The task
Lines containing the word "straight" are the ones to copy from the records below.

(Records contained in a dataset)
--- begin ---
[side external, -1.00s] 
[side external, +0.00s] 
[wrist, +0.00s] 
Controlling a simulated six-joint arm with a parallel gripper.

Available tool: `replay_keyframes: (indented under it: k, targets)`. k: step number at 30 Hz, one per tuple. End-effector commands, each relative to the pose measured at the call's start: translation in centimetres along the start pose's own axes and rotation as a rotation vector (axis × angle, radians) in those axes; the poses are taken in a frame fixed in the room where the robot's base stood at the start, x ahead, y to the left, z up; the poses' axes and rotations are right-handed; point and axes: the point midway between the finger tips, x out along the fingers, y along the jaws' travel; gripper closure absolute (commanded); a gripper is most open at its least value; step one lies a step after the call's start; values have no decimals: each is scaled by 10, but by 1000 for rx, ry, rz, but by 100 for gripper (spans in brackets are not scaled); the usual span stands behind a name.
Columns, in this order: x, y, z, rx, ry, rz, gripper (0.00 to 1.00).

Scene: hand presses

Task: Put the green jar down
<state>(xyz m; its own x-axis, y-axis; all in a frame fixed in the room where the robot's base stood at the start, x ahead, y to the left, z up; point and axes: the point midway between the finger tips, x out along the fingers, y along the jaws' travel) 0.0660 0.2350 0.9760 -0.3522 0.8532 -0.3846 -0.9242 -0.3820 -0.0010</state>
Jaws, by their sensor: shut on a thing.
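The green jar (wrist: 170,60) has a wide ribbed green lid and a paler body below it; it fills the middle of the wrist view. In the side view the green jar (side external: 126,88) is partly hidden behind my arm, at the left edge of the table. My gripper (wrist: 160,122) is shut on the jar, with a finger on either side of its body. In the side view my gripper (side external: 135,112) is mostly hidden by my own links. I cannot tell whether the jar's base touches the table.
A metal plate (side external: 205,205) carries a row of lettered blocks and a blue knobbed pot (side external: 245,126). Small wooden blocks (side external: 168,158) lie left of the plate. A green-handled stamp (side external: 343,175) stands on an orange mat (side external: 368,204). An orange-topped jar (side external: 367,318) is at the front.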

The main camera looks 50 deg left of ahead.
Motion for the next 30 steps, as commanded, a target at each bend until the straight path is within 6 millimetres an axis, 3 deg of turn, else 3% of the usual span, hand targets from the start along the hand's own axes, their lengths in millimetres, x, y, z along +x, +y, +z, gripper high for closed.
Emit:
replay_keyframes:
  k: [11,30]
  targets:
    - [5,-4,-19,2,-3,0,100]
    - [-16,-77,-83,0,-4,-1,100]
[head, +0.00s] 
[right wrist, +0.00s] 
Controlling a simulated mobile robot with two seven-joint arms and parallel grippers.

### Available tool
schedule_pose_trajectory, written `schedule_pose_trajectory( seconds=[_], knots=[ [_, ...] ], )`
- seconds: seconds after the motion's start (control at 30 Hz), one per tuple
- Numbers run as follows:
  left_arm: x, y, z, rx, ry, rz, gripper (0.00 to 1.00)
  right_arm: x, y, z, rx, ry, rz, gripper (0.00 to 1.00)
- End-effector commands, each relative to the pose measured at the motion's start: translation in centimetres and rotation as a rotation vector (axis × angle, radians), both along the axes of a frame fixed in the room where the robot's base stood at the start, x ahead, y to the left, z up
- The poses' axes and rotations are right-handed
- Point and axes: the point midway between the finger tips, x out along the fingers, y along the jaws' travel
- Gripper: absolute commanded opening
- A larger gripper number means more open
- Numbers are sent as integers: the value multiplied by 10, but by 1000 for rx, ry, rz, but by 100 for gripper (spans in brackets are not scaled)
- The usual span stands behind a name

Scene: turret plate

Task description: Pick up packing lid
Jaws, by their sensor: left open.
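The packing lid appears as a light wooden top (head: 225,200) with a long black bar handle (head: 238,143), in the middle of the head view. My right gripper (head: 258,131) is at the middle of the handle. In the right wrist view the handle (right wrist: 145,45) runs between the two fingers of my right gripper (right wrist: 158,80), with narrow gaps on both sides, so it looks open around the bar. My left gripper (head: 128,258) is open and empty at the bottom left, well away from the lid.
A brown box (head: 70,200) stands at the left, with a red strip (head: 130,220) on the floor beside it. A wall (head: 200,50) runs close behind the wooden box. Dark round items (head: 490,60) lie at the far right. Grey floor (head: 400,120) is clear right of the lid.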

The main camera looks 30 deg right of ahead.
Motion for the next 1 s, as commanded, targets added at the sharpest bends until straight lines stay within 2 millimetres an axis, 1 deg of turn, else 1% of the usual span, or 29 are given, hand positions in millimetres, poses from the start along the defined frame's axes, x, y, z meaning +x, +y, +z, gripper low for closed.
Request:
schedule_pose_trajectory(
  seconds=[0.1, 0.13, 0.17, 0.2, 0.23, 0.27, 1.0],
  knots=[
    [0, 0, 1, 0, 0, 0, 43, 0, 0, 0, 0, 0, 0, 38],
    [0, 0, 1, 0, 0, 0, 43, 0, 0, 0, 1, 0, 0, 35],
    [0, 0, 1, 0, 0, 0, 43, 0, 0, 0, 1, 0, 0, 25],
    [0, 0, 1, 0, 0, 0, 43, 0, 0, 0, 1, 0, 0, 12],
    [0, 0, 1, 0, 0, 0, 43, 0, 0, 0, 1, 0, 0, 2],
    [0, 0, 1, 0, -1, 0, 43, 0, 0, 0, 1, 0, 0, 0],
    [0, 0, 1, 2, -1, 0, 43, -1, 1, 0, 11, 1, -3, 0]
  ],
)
--- end ---
Output of the task
Motion for the next 30 steps, as commanded, a target at each bend until the straight path is within 6 millimetres an axis, 3 deg of turn, else 3% of the usual span, hand targets from the start along the hand's own axes, their lengths in millimetres, x, y, z along +x, +y, +z, gripper high for closed.
Motion for the next 1 s, as commanded, targets added at the sharpest bends until straight lines stay within 2 millimetres an axis, 1 deg of turn, else 1% of the usual span, or 29 are given, hand positions in millimetres, poses from the start along the defined frame's axes, x, y, z meaning +x, +y, +z, gripper low for closed.

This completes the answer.